Repeat everything in the material exactly.
• • • •
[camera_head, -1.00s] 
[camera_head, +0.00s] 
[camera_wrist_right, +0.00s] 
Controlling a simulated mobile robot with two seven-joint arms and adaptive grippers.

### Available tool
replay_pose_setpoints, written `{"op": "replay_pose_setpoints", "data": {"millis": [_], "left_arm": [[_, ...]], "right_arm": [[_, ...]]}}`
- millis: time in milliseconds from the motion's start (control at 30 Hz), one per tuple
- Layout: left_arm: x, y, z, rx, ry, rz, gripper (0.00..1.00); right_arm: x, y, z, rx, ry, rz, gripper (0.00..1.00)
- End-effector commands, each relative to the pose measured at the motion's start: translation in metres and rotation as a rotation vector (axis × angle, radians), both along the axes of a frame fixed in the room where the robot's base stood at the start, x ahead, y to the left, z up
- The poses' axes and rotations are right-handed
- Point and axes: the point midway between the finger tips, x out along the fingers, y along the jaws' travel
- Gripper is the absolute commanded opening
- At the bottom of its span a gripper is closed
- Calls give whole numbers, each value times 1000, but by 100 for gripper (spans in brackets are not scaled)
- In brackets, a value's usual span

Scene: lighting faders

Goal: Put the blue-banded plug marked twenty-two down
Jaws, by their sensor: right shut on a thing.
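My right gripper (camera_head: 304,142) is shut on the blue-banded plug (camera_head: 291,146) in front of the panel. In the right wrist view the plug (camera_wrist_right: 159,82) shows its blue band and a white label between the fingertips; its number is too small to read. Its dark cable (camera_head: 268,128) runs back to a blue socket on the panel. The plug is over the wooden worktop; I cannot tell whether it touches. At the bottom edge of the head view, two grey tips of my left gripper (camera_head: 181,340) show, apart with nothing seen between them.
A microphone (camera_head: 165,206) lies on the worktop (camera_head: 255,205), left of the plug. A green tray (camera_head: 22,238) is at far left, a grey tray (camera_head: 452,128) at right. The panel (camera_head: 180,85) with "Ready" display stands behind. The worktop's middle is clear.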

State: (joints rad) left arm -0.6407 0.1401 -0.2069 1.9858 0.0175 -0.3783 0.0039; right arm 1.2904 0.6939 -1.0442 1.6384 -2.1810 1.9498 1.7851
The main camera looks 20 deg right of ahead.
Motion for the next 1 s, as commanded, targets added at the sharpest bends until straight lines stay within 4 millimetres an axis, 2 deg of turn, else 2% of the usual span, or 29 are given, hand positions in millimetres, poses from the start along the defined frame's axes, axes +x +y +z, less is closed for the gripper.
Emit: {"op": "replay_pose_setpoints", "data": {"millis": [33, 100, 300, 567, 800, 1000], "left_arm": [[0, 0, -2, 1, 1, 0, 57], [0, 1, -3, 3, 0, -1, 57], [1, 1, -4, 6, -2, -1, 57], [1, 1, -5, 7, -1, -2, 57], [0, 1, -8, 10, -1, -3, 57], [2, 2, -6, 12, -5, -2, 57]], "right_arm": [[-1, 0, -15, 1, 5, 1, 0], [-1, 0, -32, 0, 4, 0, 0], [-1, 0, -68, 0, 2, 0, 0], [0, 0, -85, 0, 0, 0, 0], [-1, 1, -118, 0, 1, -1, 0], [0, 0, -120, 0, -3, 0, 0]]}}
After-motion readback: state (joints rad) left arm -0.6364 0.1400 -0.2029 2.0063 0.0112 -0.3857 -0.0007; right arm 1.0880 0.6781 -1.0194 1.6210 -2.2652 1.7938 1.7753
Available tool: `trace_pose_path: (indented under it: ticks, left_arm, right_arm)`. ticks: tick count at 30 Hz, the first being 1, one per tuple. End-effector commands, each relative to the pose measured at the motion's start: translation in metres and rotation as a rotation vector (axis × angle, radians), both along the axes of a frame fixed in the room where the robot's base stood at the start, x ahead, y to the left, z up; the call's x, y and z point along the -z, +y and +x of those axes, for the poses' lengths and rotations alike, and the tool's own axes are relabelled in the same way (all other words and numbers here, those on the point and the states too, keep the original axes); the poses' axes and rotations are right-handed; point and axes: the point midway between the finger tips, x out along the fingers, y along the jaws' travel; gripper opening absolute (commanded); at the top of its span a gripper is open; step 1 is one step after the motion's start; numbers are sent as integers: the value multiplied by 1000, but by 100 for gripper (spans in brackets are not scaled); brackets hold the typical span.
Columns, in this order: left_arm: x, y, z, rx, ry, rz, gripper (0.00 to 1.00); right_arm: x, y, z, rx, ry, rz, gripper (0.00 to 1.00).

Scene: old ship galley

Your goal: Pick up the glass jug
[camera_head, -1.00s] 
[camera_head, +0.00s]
• • • •
COMPLETE ANSWER:
[camera_head, -1.00s] 
[camera_head, +0.00s] 
[camera_wrist_right, +0.00s] 
Controlling a simulated mobile robot with two seven-joint arms and adaptive grippers.

### Available tool
replay_pose_setpoints, written `{"op": "replay_pose_setpoints", "data": {"millis": [_], "left_arm": [[_, ...]], "right_arm": [[_, ...]]}}`
- millis: time in milliseconds from the motion's start (control at 30 Hz), one per tuple
- Layout: left_arm: x, y, z, rx, ry, rz, gripper (0.00..1.00); right_arm: x, y, z, rx, ry, rz, gripper (0.00..1.00)
- End-effector commands, each relative to the pose measured at the motion's start: translation in metres and rotation as a rotation vector (axis × angle, radians), both along the axes of a frame fixed in the room where the robot's base stood at the start, x ahead, y to the left, z up
- The poses' axes and rotations are right-handed
- Point and axes: the point midway between the finger tips, x out along the fingers, y along the jaws' travel
- Gripper is the absolute commanded opening
- At the bottom of its span a gripper is closed
- Calls give whole numbers, each value times 1000, but by 100 for gripper (spans in brackets are not scaled)
- In brackets, a value's usual span

Scene: lighting faders

Goal: Put the blue-banded plug marked twenty-two down
Jaws, by their sensor: right shut on a thing.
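My right gripper (camera_head: 304,142) is shut on the blue-banded plug (camera_head: 291,146) in front of the panel. In the right wrist view the plug (camera_wrist_right: 159,82) shows its blue band and a white label between the fingertips; its number is too small to read. Its dark cable (camera_head: 268,128) runs back to a blue socket on the panel. The plug is over the wooden worktop; I cannot tell whether it touches. At the bottom edge of the head view, two grey tips of my left gripper (camera_head: 181,340) show, apart with nothing seen between them.
A microphone (camera_head: 165,206) lies on the worktop (camera_head: 255,205), left of the plug. A green tray (camera_head: 22,238) is at far left, a grey tray (camera_head: 452,128) at right. The panel (camera_head: 180,85) with "Ready" display stands behind. The worktop's middle is clear.

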State: (joints rad) left arm -0.6407 0.1401 -0.2069 1.9858 0.0175 -0.3783 0.0039; right arm 1.2904 0.6939 -1.0442 1.6384 -2.1810 1.9498 1.7851
The main camera looks 20 deg right of ahead.
Motion for the next 1 s, as commanded, targets added at the sharpest bends until straight lines stay within 4 millimetres an axis, 2 deg of turn, else 2% of the usual span, or 29 are given, hand positions in millimetres, poses from the start along the defined frame's axes, axes +x +y +z, less is closed for the gripper.
Emit: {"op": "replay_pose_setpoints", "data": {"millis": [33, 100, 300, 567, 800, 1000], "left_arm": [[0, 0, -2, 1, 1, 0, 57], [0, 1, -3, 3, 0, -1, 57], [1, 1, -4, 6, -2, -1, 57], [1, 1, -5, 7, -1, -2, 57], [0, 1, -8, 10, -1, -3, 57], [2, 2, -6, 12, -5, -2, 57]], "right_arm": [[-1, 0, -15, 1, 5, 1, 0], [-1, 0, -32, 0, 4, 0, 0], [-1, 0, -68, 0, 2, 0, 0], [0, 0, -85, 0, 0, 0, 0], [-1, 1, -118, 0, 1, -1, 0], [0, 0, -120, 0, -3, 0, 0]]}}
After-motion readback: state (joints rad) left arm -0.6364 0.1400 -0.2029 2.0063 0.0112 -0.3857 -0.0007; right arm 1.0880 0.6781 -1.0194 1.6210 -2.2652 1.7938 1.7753
Available tool: `trace_pose_path: (indented under it: ticks, left_arm, right_arm)`. ticks: tick count at 30 Hz, the first being 1, one per tuple. End-effector commands, each relative to the pose measured at the motion's start: translation in metres and rotation as a rotation vector (axis × angle, radians), both along the axes of a frame fixed in the room where the robot's base stood at the start, x ahead, y to the left, z up; the call's x, y and z point along the -z, +y and +x of those axes, for the poses' lengths and rotations alike, and the tool's own axes are relabelled in the same way (all other words and numbers here, those on the point and the states too, keep the original axes); the poses' axes and rotations are right-handed; point and axes: the point midway between the finger tips, x out along the fingers, y along the jaws' travel; gripper opening absolute (commanded); at the top of its span a gripper is open; step 1 is one step after the motion's start; numbers are sent as integers: the value multiplied by 1000, but by 100 for gripper (spans in brackets are not scaled); brackets hold the typical span.
Columns, in this order: left_arm: x, y, z, rx, ry, rz, gripper (0.00 to 1.00); right_arm: x, y, z, rx, ry, rz, gripper (0.00 to 1.00).

Scene: old ship galley

Your goal: Pick up the glass jug
[camera_head, -1.00s] 
[camera_head, +0.00s]

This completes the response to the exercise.